Data from robot episodes
+ + + + +

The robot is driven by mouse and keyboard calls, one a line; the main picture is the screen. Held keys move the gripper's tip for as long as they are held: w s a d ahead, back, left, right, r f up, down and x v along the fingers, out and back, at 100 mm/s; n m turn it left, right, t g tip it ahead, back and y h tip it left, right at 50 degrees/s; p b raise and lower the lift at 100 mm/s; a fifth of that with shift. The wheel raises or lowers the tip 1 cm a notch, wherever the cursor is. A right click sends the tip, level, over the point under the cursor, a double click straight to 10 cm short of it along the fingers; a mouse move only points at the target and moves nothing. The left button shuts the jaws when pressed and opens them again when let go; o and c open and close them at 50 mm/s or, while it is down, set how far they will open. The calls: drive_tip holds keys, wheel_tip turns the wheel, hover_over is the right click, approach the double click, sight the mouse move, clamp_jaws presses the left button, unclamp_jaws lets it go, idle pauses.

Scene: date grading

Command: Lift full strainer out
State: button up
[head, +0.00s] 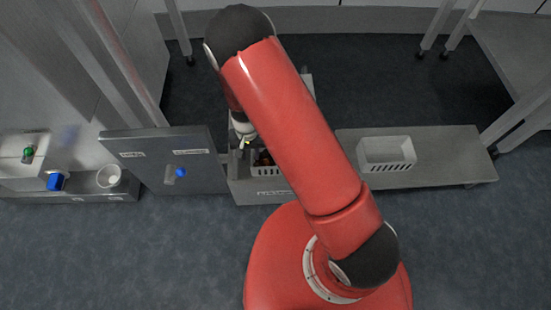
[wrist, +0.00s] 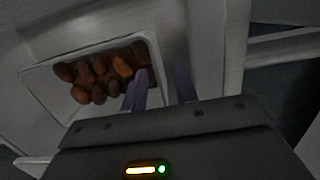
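The full strainer (head: 268,171) is a white slotted basket sitting inside an open grey box (head: 240,190), partly hidden by my red arm in the head view. In the wrist view the strainer (wrist: 50,84) holds several brown dates (wrist: 98,75) bunched toward its right end. My gripper (wrist: 162,86) has its two dark fingers apart at the strainer's right wall, the left finger over the dates' side and the right finger beyond the rim. I cannot tell whether either finger touches the wall.
An empty white slotted basket (head: 387,153) stands on a grey bench (head: 450,150) at the right. A grey panel (head: 150,165) with a blue knob (head: 181,172) adjoins the box at the left. A white cup (head: 109,176) stands farther left. Dark floor behind is clear.

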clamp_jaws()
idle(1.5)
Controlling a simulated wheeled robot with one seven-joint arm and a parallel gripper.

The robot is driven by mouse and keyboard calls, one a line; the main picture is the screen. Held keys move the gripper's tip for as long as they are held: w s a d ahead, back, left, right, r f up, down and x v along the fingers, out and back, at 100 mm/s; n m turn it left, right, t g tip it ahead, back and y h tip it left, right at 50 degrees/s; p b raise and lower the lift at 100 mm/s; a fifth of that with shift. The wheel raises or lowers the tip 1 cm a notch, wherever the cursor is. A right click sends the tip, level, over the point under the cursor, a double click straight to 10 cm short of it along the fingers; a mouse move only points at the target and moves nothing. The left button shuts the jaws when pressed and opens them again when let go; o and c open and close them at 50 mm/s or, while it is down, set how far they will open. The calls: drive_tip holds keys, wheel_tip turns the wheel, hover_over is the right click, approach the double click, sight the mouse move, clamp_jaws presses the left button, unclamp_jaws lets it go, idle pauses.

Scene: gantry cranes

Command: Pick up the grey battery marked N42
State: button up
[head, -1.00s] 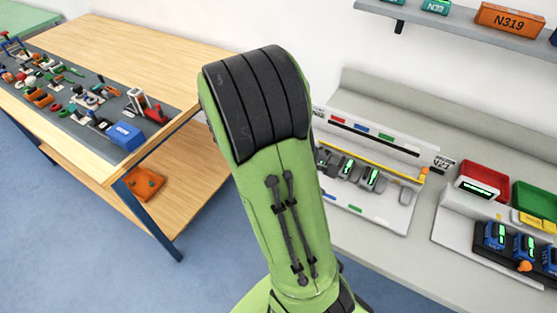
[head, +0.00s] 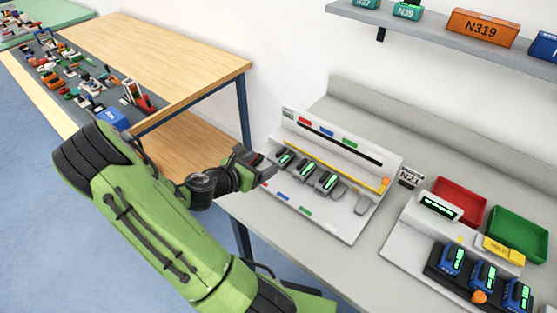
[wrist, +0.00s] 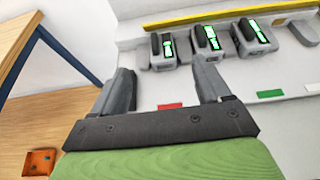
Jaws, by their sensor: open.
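Three grey batteries with lit green bars stand in a row on a white charging station (head: 345,222): the left one (head: 283,158), the middle one (head: 304,168) and the right one (head: 327,182). I cannot read N42 on any of them. In the wrist view they show as the left (wrist: 163,52), middle (wrist: 207,43) and right (wrist: 254,38) batteries. My gripper (wrist: 165,82) is open and empty, its fingers apart and pointing at the station, with the left battery roughly between them but farther off. In the head view my gripper (head: 262,168) is beside the row's left end.
A wooden table (head: 190,60) with many small parts stands at the left. Right of the station are an N21 sign (head: 409,176), a red tray (head: 460,199), a green tray (head: 517,233) and blue batteries (head: 485,275). A shelf (head: 440,48) hangs above.

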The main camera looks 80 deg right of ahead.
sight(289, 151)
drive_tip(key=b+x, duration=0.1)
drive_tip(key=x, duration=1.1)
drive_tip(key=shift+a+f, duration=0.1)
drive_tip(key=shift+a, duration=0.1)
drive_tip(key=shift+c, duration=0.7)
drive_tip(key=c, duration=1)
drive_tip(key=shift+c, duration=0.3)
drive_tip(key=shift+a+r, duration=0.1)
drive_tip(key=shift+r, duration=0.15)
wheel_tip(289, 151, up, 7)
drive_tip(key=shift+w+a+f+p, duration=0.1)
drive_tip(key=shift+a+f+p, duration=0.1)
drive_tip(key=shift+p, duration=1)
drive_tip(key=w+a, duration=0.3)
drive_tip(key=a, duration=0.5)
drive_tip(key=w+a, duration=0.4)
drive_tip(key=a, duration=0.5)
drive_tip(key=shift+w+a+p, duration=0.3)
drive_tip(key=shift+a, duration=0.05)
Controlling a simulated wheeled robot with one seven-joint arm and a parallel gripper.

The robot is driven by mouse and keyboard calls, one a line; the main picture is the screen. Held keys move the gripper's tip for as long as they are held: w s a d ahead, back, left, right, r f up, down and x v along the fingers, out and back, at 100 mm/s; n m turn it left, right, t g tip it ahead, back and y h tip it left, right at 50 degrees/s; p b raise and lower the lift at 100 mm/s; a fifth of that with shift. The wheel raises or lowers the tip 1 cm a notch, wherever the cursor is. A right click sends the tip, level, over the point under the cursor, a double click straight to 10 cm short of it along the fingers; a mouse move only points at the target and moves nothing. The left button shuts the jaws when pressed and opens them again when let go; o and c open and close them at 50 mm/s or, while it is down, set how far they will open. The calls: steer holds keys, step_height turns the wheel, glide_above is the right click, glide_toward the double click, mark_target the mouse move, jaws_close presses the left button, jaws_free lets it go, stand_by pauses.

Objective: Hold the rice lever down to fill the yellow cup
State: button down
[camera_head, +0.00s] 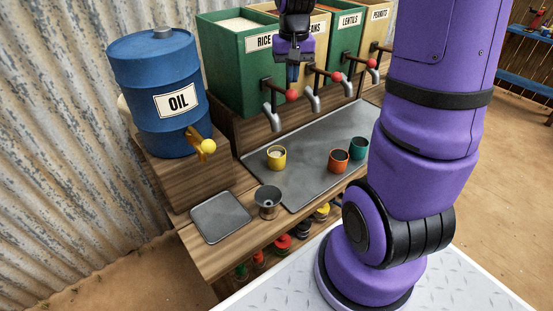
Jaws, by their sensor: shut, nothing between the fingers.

+ + + + +

### What this task involves:
Repeat each entry precisely as it appears. Leave the pictures out.

### Solution below:
The robot is driven by mouse and keyboard calls, one a line; the main picture is the screen. Held keys move the gripper's tip for as long as they are held: w s a d ahead, back, left, right, r f up, down and x v along the fingers, out and back, at 100 mm/s; n m turn it left, right, t g tip it ahead, back and y h tip it left, right at 50 degrees/s; p b raise and lower the lift at 100 mm/s; a fifth of that with shift. The wheel raises or lowers the tip 1 cm a notch, wherever the cursor is. A right click sends the tip, level, over the point under the cursor, a double click straight to 10 cm short of it along the fingers; a mouse move only points at the target and moves nothing. The left button shuts the jaws when pressed and opens them again when let go; o and c open and close them at 50 mm/s or, while it is down, set how far they will open. The calls: drive_tip holds keys, wheel_tip turns the wheel, hover_over is the right click, approach the double click, sight the mouse move, clamp_jaws presses the left button, unclamp_jaws lets it go, idle pauses.

Scene: date grading

Command: Lift full strainer out
State: button up
[head, +0.00s] 
[wrist, +0.00s] 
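The full strainer (head: 268,171) is a white slotted basket sitting inside an open grey box (head: 240,190), partly hidden by my red arm in the head view. In the wrist view the strainer (wrist: 50,84) holds several brown dates (wrist: 98,75) bunched toward its right end. My gripper (wrist: 162,86) has its two dark fingers apart at the strainer's right wall, the left finger over the dates' side and the right finger beyond the rim. I cannot tell whether either finger touches the wall.
An empty white slotted basket (head: 387,153) stands on a grey bench (head: 450,150) at the right. A grey panel (head: 150,165) with a blue knob (head: 181,172) adjoins the box at the left. A white cup (head: 109,176) stands farther left. Dark floor behind is clear.

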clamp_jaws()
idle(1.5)
Controlling a simulated wheeled robot with one seven-joint arm and a parallel gripper.

The robot is driven by mouse and keyboard calls, one a line; the main picture is the screen. Held keys move the gripper's tip for as long as they are held: w s a d ahead, back, left, right, r f up, down and x v along the fingers, out and back, at 100 mm/s; n m turn it left, right, t g tip it ahead, back and y h tip it left, right at 50 degrees/s; p b raise and lower the lift at 100 mm/s; a fifth of that with shift. The wheel raises or lowers the tip 1 cm a notch, wherever the cursor is. A right click sends the tip, level, over the point under the cursor, a double click straight to 10 cm short of it along the fingers; a mouse move only points at the target and moves nothing. The left button shuts the jaws when pressed and opens them again when let go; o and c open and close them at 50 mm/s or, while it is down, set how far they will open. The calls: drive_tip holds keys, wheel_tip turns the wheel, hover_over is the right click, approach the double click, sight the mouse move, clamp_jaws presses the left button, unclamp_jaws lets it go, idle pauses.

Scene: gantry cranes

Command: Pick up the grey battery marked N42
State: button up
[head, -1.00s] 
[head, +0.00s] 
[wrist, +0.00s] 
Jaws, by their sensor: open.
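Three grey batteries with lit green bars stand in a row on a white charging station (head: 345,222): the left one (head: 283,158), the middle one (head: 304,168) and the right one (head: 327,182). I cannot read N42 on any of them. In the wrist view they show as the left (wrist: 163,52), middle (wrist: 207,43) and right (wrist: 254,38) batteries. My gripper (wrist: 165,82) is open and empty, its fingers apart and pointing at the station, with the left battery roughly between them but farther off. In the head view my gripper (head: 262,168) is beside the row's left end.
A wooden table (head: 190,60) with many small parts stands at the left. Right of the station are an N21 sign (head: 409,176), a red tray (head: 460,199), a green tray (head: 517,233) and blue batteries (head: 485,275). A shelf (head: 440,48) hangs above.

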The main camera looks 80 deg right of ahead.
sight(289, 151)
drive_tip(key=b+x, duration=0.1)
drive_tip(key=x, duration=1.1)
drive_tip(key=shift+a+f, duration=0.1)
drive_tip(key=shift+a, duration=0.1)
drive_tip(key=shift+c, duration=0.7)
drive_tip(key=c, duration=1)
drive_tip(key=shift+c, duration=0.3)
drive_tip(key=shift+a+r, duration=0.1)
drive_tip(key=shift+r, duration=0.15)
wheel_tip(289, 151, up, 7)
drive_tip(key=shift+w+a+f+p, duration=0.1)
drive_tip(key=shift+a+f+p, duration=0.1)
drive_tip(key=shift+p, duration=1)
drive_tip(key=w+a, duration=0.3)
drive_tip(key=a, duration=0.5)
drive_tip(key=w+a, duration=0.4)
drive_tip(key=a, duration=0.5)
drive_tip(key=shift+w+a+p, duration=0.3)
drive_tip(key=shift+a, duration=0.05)
Controlling a simulated wheeled robot with one seven-joint arm and a parallel gripper.

The robot is driven by mouse and keyboard calls, one a line; the main picture is the screen. Held keys move the gripper's tip for as long as they are held: w s a d ahead, back, left, right, r f up, down and x v along the fingers, out and back, at 100 mm/s; n m turn it left, right, t g tip it ahead, back and y h tip it left, right at 50 degrees/s; p b raise and lower the lift at 100 mm/s; a fifth of that with shift. The wheel raises or lowers the tip 1 cm a notch, wherever the cursor is. A right click sends the tip, level, over the point under the cursor, a double click straight to 10 cm short of it along the fingers; a mouse move only points at the target and moves nothing. The left button shuts the jaws when pressed and opens them again when let go; o and c open and close them at 50 mm/s or, while it is down, set how far they will open. The calls: steer holds keys, step_height turns the wheel, glide_above is the right click, glide_toward the double click, mark_target the mouse move, jaws_close presses the left button, jaws_free lets it go, stand_by pauses.

Objective: Hold the rice lever down to fill the yellow cup
State: button down
[camera_head, +0.00s] 
Jaws, by their sensor: shut, nothing between the fingers.

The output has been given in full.